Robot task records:

|---|

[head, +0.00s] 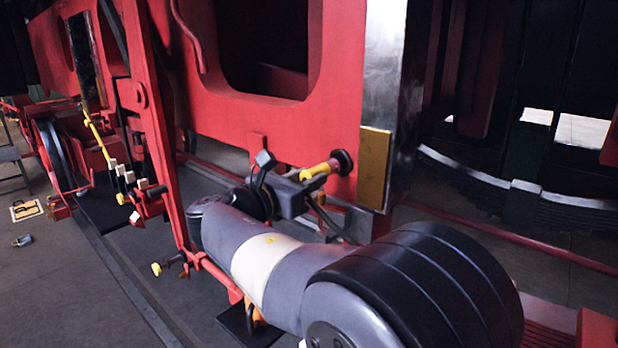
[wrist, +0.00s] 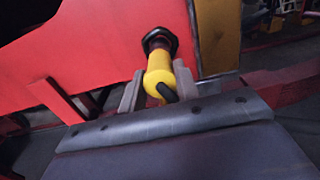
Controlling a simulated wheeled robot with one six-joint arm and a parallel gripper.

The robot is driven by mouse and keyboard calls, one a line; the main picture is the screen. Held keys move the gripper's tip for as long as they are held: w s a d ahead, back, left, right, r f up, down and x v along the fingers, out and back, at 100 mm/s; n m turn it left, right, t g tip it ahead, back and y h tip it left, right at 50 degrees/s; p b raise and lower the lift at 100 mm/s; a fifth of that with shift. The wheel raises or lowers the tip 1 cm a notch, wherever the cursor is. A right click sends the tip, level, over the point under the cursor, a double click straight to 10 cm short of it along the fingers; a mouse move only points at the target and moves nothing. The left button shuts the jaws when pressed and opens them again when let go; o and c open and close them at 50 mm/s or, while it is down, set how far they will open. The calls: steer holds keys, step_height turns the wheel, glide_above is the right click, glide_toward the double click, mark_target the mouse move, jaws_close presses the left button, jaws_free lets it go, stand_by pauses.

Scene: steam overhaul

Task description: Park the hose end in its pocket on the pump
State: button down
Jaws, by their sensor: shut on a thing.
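The yellow hose end (head: 316,172) is in front of the red frame, and it also shows in the wrist view (wrist: 159,76). My gripper (wrist: 157,80) is shut on it, one jaw on each side. A black collar (wrist: 159,41) is at its far end, close against the red frame; I cannot tell whether they touch. A dark hose (head: 326,218) curves down beside my gripper. An orange thing (head: 258,316) on a black base (head: 238,326) shows below my arm, mostly hidden. I cannot tell whether it is the pump, and I cannot make out the pocket.
The red frame (head: 258,118) stands behind my gripper, with a brass-coloured plate (head: 374,170) just right of the hose end. A red upright (head: 160,130) and white-ended levers (head: 127,177) are at left. The grey floor (head: 60,285) is mostly clear at front left.

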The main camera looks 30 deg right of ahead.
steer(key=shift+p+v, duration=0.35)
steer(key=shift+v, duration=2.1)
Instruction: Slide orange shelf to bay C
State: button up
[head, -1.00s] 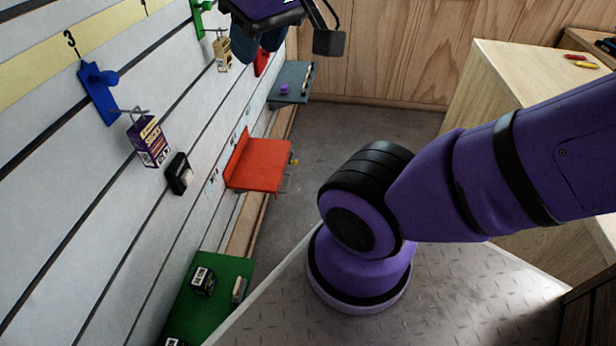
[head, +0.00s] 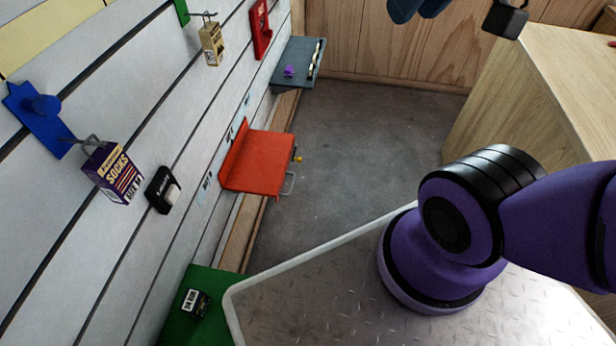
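The orange shelf (head: 264,163) hangs on the slatted wall at centre left, its tray jutting out over the floor. A small wire handle (head: 289,184) and a yellow knob (head: 298,159) show at its outer edge. Small bay labels (head: 228,133) are on the wall beside it, too small to read. My gripper (head: 416,8) is cut off by the top edge, with only its dark blue finger ends in view. It is well apart from the shelf, and its opening is unclear.
A grey-blue shelf (head: 297,62) holding small items is farther along the wall; a green shelf (head: 178,318) is nearer. Hooks hold a socks box (head: 115,172) and a tan package (head: 211,43). A wooden counter (head: 540,85) stands right. Floor between is clear.

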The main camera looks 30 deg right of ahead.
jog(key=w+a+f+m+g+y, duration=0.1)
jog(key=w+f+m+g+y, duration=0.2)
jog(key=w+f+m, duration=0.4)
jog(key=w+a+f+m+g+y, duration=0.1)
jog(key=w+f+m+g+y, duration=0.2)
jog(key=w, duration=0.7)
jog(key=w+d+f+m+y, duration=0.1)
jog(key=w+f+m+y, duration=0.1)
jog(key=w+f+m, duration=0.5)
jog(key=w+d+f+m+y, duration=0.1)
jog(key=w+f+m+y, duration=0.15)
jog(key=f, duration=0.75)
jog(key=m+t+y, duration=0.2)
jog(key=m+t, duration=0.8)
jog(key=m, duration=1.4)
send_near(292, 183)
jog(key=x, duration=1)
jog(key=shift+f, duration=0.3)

|---|

_To do_:
Repeat the listing above exactly from its first line to the line containing "Controlling a simulated", both included, and omit the pictures.

_Exercise answer_:
[head, +0.00s] 
[wrist, +0.00s] 
Controlling a simulated wheeled robot with one six-joint arm and a parallel gripper.

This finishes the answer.